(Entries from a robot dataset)

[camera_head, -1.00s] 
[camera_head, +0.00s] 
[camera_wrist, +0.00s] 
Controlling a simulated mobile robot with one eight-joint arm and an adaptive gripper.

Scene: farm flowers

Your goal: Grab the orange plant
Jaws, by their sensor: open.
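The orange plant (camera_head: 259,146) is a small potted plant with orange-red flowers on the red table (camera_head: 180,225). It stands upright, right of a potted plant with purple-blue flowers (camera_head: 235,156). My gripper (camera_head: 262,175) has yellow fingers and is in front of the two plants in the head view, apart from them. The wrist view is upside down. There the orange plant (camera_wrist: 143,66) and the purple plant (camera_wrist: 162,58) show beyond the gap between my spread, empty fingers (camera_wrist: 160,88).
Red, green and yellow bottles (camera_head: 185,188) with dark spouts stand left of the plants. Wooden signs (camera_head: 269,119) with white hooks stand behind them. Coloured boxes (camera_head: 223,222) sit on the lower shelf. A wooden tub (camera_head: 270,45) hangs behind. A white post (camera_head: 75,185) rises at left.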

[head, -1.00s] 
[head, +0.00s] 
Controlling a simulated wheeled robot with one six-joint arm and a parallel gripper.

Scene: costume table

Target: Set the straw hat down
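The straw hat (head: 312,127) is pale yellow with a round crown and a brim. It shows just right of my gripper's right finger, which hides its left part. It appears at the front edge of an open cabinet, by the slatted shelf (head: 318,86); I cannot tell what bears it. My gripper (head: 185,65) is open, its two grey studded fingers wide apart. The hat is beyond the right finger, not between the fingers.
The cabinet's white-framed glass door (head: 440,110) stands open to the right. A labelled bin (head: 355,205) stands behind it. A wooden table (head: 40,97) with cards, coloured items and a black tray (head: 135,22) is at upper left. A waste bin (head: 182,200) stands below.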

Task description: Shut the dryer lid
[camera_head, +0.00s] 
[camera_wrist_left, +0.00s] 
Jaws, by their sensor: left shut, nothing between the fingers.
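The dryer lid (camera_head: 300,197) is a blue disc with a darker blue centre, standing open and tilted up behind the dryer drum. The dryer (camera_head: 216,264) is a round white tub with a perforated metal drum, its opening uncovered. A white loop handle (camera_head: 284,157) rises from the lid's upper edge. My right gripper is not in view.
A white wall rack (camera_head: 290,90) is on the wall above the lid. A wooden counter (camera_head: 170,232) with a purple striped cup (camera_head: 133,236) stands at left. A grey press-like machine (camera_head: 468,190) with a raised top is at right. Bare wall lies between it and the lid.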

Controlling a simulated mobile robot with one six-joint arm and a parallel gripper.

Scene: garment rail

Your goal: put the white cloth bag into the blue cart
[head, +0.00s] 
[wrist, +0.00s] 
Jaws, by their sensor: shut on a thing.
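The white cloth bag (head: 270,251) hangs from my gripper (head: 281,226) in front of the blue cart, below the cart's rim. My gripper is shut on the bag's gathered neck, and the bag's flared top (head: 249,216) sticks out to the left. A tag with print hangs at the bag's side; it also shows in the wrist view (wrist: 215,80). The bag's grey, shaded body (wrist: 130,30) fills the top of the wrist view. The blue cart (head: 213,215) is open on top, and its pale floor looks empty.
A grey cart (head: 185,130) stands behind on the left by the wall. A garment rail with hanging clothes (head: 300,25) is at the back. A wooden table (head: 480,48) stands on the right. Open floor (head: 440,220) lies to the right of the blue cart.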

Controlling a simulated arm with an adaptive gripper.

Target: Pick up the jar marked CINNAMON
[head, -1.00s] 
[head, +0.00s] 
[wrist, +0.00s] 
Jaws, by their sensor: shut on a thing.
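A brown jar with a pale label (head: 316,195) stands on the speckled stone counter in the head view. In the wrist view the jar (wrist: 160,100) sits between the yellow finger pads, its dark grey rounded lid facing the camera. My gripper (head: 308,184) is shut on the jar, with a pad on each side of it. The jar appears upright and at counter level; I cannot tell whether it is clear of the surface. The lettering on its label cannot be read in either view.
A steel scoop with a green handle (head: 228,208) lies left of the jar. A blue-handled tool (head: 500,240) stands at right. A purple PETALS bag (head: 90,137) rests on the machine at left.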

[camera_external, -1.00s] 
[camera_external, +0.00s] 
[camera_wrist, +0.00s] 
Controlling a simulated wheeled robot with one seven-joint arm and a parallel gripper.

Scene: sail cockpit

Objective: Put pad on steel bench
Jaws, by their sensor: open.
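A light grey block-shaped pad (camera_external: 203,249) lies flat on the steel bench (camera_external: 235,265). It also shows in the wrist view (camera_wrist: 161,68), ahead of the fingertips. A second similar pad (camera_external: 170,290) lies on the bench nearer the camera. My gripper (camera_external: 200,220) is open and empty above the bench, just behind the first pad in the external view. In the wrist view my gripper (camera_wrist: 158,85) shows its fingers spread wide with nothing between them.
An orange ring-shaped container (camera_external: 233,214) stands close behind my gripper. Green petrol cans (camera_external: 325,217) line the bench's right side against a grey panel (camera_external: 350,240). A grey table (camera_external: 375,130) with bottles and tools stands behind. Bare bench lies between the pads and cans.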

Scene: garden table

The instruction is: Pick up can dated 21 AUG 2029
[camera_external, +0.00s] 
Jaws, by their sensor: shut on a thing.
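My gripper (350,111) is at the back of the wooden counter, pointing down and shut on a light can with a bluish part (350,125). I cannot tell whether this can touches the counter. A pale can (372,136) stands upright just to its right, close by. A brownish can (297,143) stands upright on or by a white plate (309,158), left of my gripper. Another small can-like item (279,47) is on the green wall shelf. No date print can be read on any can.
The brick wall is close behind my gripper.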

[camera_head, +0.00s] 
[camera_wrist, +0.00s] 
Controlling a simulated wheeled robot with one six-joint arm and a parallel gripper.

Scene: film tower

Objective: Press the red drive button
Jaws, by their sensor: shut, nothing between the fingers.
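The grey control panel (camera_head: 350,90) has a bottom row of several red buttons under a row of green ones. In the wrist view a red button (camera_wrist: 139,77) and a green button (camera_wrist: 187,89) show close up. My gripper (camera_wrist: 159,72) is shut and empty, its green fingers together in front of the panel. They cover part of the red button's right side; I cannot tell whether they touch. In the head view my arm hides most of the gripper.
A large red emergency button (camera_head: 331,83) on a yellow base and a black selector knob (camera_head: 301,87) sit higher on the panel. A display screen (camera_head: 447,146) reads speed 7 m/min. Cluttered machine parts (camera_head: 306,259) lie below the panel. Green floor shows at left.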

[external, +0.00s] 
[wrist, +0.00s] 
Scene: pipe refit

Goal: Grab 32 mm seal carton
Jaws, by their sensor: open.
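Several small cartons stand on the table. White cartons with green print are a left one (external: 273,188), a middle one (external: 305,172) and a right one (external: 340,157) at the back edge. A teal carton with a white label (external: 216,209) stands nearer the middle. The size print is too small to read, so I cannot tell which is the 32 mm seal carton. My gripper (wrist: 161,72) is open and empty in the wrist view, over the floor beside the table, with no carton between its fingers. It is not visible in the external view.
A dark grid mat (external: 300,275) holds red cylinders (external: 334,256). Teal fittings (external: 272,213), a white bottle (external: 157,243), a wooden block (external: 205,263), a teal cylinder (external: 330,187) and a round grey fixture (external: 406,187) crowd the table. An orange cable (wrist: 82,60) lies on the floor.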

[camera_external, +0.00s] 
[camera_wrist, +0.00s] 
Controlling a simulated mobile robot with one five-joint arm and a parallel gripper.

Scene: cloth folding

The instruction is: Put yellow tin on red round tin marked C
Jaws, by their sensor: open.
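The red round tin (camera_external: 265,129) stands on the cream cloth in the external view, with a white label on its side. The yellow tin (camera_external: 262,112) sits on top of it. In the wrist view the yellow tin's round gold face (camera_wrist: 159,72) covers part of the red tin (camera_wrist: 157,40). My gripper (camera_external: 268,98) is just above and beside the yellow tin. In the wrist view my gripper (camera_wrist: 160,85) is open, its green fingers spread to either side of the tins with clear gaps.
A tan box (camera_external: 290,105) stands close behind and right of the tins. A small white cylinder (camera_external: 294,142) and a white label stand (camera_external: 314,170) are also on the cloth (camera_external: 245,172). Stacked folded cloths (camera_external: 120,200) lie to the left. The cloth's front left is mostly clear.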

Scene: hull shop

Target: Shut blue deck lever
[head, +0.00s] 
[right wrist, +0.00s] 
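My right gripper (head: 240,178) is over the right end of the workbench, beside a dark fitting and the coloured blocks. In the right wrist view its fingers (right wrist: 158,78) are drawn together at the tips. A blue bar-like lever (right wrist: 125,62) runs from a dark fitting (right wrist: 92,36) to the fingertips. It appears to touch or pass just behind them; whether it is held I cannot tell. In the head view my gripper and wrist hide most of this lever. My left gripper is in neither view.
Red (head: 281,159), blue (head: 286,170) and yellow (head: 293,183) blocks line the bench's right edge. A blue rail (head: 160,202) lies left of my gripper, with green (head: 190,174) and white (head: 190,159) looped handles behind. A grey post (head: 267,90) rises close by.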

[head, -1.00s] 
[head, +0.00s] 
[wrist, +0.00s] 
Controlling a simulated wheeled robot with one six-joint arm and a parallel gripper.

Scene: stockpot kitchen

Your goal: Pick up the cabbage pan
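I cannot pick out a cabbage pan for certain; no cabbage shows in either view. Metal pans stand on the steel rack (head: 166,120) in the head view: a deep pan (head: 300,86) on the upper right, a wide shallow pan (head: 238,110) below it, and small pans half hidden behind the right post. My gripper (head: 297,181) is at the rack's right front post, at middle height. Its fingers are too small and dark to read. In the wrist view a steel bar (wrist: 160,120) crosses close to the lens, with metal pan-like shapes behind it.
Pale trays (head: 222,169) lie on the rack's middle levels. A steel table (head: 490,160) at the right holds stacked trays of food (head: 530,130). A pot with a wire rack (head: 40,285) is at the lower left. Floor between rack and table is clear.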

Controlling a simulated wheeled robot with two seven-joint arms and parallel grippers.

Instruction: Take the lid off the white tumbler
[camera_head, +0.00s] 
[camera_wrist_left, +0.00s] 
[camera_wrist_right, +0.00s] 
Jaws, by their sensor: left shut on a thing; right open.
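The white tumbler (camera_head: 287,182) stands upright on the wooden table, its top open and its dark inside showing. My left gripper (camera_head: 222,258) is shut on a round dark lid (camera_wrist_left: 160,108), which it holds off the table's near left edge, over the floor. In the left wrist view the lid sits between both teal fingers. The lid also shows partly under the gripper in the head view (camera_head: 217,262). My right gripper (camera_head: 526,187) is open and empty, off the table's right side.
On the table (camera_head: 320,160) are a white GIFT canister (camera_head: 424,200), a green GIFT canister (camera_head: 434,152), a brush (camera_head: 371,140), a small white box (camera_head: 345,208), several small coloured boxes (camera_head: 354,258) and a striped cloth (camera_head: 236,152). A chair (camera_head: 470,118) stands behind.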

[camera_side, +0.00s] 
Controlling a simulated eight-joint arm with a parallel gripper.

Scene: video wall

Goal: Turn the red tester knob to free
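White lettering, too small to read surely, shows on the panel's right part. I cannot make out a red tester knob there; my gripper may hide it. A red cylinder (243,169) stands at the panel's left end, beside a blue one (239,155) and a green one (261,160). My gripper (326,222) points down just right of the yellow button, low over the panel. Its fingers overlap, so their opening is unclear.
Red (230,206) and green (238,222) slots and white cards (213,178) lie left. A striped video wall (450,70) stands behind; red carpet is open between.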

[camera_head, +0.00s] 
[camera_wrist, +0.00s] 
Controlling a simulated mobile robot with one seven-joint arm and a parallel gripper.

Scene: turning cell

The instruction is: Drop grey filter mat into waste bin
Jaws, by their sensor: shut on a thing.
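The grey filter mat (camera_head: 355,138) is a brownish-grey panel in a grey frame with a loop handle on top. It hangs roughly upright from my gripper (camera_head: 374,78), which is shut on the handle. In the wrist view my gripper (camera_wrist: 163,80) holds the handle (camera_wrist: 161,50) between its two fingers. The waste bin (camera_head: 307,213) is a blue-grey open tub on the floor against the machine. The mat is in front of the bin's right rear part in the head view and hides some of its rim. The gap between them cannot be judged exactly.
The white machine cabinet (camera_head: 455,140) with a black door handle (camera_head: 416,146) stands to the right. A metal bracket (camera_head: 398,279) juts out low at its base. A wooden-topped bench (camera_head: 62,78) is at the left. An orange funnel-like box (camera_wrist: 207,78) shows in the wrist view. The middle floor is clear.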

(Request)
Which lines contain the word "Grab"? Copy each of them.

(In response)
Your goal: Grab the orange plant
Goal: Grab 32 mm seal carton

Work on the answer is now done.